C’est en analysant les statistiques de la Réserve fédérale pour les soixante dernières années qu’on comprend les causes de l’addiction à la dette. Jusqu’en 1981, le ratio dette/PIB était stable. L’économie n’avait pas besoin de dette pourcroître régulièrement car des règles collectives assuraient une progression régulière des salaires et un partage équitable entre salariés et actionnaires. Ce « compromis fordiste » a permis aux Etats-Unis de connaître trente ans de prospérité. Sans dette.

Mais, en 1981, Ronald Reagan arrive à la Maison Blanche. Les néolibéraux baissent les impôts sur les plus riches, ce qui augmente la dette publique. La dette augmente surtout parce que les politiques de dérégulation amènent à une très grande précarité et à la baisse de la part des salaires. C’est à partir de là que des millions d’Américains vont s’endetter pour maintenir leur niveau de vie.

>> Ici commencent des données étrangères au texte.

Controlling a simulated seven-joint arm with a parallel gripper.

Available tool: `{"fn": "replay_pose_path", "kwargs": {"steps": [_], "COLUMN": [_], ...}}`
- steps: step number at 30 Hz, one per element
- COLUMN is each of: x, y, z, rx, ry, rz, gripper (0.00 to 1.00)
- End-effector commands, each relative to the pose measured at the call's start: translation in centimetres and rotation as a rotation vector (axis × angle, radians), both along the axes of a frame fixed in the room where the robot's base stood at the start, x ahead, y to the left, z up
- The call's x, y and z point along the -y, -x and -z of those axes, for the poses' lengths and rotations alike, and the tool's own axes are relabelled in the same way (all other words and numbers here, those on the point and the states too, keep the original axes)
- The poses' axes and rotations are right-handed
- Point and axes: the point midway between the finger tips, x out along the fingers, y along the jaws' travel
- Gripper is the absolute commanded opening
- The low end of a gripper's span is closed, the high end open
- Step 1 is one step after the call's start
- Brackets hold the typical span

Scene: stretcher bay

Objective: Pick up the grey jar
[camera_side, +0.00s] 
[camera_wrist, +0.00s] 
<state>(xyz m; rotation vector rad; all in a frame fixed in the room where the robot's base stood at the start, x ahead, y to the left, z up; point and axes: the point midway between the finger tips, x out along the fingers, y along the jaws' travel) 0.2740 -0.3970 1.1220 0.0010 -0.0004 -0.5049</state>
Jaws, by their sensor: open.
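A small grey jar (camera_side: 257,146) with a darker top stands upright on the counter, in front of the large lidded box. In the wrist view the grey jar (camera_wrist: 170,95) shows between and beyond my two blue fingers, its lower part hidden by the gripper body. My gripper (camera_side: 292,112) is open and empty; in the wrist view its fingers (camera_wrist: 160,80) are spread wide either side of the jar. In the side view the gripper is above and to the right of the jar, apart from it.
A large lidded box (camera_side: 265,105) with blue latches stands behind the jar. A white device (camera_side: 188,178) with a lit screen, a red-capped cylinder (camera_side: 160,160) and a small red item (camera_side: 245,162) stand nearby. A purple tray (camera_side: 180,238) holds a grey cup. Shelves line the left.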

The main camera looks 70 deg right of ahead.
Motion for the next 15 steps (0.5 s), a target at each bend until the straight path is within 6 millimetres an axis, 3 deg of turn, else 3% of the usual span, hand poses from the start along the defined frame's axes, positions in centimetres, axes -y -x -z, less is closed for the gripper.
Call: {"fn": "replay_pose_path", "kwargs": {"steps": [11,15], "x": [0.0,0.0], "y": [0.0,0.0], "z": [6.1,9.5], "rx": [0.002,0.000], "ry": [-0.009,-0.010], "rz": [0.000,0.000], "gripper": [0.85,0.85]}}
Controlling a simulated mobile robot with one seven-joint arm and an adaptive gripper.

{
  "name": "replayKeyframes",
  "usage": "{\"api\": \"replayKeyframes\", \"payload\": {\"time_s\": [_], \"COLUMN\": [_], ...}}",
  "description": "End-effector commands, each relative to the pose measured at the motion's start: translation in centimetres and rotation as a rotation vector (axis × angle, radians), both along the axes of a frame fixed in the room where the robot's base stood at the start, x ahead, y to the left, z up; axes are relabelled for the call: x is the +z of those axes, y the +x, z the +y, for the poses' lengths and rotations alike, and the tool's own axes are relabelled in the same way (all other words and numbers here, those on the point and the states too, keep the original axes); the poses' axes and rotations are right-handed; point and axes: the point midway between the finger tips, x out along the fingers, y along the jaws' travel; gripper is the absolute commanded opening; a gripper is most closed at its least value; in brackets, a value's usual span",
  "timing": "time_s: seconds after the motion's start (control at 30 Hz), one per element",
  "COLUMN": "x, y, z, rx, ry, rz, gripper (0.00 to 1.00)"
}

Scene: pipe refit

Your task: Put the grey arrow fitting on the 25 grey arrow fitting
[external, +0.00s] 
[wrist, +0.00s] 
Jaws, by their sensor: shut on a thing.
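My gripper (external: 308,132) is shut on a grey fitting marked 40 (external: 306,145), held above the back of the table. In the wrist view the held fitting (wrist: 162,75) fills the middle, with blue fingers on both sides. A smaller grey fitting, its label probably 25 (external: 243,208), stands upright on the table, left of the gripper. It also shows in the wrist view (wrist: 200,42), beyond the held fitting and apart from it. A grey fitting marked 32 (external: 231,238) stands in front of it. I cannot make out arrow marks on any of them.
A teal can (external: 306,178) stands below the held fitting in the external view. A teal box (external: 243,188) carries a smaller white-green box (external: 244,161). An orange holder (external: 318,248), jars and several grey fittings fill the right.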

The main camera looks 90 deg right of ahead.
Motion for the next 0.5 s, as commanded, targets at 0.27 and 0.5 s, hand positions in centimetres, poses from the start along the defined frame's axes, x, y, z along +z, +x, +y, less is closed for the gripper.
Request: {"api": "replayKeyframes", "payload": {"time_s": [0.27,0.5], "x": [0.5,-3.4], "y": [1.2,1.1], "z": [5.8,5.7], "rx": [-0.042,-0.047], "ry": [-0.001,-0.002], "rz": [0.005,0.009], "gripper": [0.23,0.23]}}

Les Etats-Unis ne sont pas une exception : pour les quinze pays les plus riches de l’OCDE, la part des salaires, qui représentait 67 % du PIB en moyenne en 1982, n’en représente plus que 57 %. « Dans la zone euro, les entreprises prennent chaque année l’équivalent de 1 % du PIB dans la poche de leurs salariés, en plus de ce qu’elles ont fait les années précédentes », explique Patrick Artus, directeur des études de Natixis. Pendant des années, l’économie n’a continué à croître que parce qu’on distribuait par la dette le pouvoir d’achat qu’on ne donnait pas en salaire : « Sans l’augmentation de la dette des ménages, la croissance serait nulle en zone euro depuis 2002, continue Artus. Et avant 2002, c’est l’endettement des entreprises qui nourrissait la croissance. »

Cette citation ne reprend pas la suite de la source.